◆ Data segment:
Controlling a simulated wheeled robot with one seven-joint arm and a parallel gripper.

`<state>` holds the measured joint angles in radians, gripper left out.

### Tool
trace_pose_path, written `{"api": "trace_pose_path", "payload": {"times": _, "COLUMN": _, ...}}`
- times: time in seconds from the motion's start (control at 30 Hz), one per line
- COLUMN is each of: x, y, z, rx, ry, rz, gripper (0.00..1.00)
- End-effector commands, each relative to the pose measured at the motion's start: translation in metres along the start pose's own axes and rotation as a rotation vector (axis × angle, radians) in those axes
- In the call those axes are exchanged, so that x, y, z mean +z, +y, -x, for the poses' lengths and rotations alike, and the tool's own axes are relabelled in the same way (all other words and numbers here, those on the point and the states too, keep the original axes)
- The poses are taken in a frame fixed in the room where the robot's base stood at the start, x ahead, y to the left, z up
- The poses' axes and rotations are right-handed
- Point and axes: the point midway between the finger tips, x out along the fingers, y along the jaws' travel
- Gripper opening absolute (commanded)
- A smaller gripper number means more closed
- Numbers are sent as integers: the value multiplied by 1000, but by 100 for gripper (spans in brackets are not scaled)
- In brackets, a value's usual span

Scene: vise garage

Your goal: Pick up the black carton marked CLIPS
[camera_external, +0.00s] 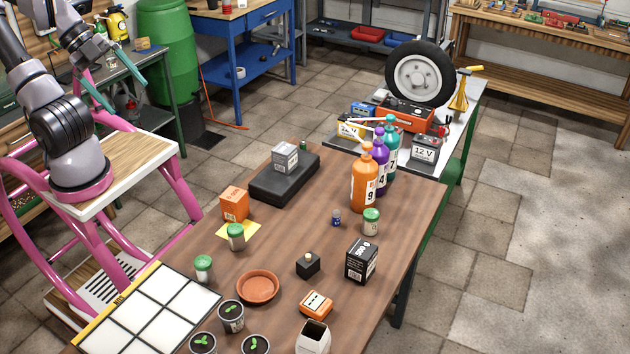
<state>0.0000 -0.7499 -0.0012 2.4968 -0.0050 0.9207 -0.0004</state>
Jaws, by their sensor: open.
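A black carton (361,261) with white print stands upright on the brown table (425,215), near its right edge. The print is too small to read surely as CLIPS. My gripper (129,100) is at the upper left, with its teal fingers apart and nothing between them. It is raised, well to the left of the table and far from the black carton.
Behind the carton stand a green-lidded jar (371,222), a small blue bottle (336,218) and an orange pump bottle (364,182). A small black box (308,265) is to its left. An orange box (316,304) and an open white carton (313,338) are nearer the front.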

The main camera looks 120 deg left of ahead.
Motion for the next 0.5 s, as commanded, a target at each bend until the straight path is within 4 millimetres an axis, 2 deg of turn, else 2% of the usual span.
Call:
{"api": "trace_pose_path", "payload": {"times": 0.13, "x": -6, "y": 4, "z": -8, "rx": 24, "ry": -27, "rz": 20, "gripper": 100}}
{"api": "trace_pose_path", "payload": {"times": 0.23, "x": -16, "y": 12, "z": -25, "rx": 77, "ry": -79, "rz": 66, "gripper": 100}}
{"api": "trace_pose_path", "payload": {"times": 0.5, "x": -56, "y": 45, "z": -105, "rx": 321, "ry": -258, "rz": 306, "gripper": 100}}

◆ Task to carry out: In this exercise, set down all of the data exactly, without the pictures.

◆ Full solution:
Controlling a simulated wheeled robot with one seven-joint arm and a parallel gripper.

`<state>` holds the measured joint angles in radians, gripper left out.

### Tool
trace_pose_path, written `{"api": "trace_pose_path", "payload": {"times": _, "COLUMN": _, ...}}`
- times: time in seconds from the motion's start (control at 30 Hz), one per line
- COLUMN is each of: x, y, z, rx, ry, rz, gripper (0.00..1.00)
- End-effector commands, each relative to the pose measured at the motion's start: translation in metres along the start pose's own axes and rotation as a rotation vector (axis × angle, radians) in those axes
- In the call those axes are exchanged, so that x, y, z mean +z, +y, -x, for the poses' lengths and rotations alike, and the tool's own axes are relabelled in the same way (all other words and numbers here, those on the point and the states too, keep the original axes)
- The poses are taken in a frame fixed in the room where the robot's base stood at the start, x ahead, y to the left, z up
- The poses' axes and rotations are right-handed
- Point and axes: the point midway between the finger tips, x out along the fingers, y along the jaws' travel
- Gripper opening absolute (commanded)
- A smaller gripper number means more closed
- Numbers are sent as integers: the value multiplied by 1000, but by 100 for gripper (spans in brackets are not scaled)
- In brackets, a value's usual span

Scene: vise garage

Your goal: Pick up the black carton marked CLIPS
[camera_external, +0.00s] 
<state>0.0000 -0.7499 -0.0012 2.4968 -0.0050 0.9207 -0.0004</state>
Jaws, by their sensor: open.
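A black carton (361,261) with white print stands upright on the brown table (425,215), near its right edge. The print is too small to read surely as CLIPS. My gripper (129,100) is at the upper left, with its teal fingers apart and nothing between them. It is raised, well to the left of the table and far from the black carton.
Behind the carton stand a green-lidded jar (371,222), a small blue bottle (336,218) and an orange pump bottle (364,182). A small black box (308,265) is to its left. An orange box (316,304) and an open white carton (313,338) are nearer the front.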

The main camera looks 120 deg left of ahead.
Motion for the next 0.5 s, as commanded, a target at each bend until the straight path is within 4 millimetres an axis, 2 deg of turn, else 2% of the usual span.
Call:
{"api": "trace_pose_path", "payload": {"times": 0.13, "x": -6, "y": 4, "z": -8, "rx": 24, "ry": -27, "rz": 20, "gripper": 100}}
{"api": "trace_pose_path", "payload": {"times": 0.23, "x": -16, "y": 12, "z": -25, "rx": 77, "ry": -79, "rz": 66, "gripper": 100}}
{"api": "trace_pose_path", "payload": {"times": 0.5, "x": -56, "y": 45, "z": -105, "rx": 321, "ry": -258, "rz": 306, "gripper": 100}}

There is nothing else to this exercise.